:: Request ::
Starting at the line that holds "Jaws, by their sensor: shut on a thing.", copy every line exactly through the end of the data, and no others.

+-------+

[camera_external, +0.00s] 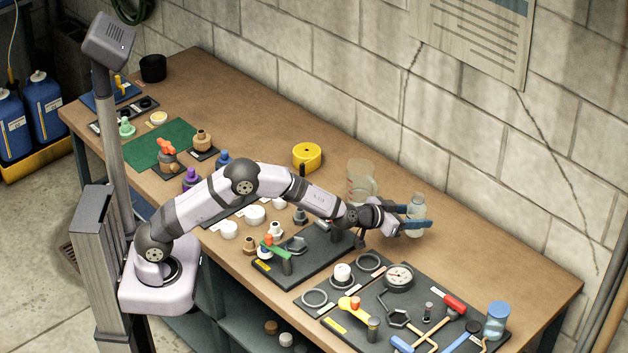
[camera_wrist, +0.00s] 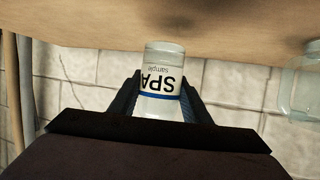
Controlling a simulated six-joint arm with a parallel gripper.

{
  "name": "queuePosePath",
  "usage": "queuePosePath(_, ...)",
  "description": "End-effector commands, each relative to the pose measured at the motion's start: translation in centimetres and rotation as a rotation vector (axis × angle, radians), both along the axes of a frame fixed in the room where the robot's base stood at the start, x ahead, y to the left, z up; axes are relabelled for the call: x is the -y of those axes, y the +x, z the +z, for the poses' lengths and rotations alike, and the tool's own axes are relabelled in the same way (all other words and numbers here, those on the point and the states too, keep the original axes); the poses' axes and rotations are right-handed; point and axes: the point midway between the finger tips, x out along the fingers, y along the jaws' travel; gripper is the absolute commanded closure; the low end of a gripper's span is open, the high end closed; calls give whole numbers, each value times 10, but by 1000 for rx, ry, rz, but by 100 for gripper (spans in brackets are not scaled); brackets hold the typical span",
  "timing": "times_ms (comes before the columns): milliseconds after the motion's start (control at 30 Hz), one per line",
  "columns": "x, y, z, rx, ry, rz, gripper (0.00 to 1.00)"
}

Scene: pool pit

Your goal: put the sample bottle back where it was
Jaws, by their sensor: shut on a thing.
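The sample bottle (camera_external: 416,208) is small and clear with a pale cap, upright near the back edge of the bench. My gripper (camera_external: 410,222) is shut on it, reaching from the left. In the wrist view the picture is inverted; the bottle (camera_wrist: 163,75) shows a white label reading "SPA sample" with a blue stripe, between the two dark fingers (camera_wrist: 160,103). Its base end points towards the brown bench top. I cannot tell whether the base touches the bench or hangs just above it.
A clear beaker (camera_external: 361,180) stands left of the bottle by the wall; it also shows in the wrist view (camera_wrist: 301,88). Dark mats with a gauge (camera_external: 398,277), tools and fittings lie in front. A blue-lidded jar (camera_external: 497,320) stands front right. Bench right of the bottle is clear.

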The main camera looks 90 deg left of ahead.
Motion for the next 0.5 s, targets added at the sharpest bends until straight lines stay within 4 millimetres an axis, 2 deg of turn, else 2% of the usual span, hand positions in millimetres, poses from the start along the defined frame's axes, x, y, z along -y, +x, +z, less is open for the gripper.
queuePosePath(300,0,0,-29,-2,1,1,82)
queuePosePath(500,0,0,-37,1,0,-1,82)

+-------+

:: Exercise answer ::
Jaws, by their sensor: shut on a thing.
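The sample bottle (camera_external: 416,208) is small and clear with a pale cap, upright near the back edge of the bench. My gripper (camera_external: 410,222) is shut on it, reaching from the left. In the wrist view the picture is inverted; the bottle (camera_wrist: 163,75) shows a white label reading "SPA sample" with a blue stripe, between the two dark fingers (camera_wrist: 160,103). Its base end points towards the brown bench top. I cannot tell whether the base touches the bench or hangs just above it.
A clear beaker (camera_external: 361,180) stands left of the bottle by the wall; it also shows in the wrist view (camera_wrist: 301,88). Dark mats with a gauge (camera_external: 398,277), tools and fittings lie in front. A blue-lidded jar (camera_external: 497,320) stands front right. Bench right of the bottle is clear.

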The main camera looks 90 deg left of ahead.
Motion for the next 0.5 s, targets added at the sharpest bends until straight lines stay within 4 millimetres an axis, 2 deg of turn, else 2% of the usual span, hand positions in millimetres, poses from the start along the defined frame's axes, x, y, z along -y, +x, +z, less is open for the gripper.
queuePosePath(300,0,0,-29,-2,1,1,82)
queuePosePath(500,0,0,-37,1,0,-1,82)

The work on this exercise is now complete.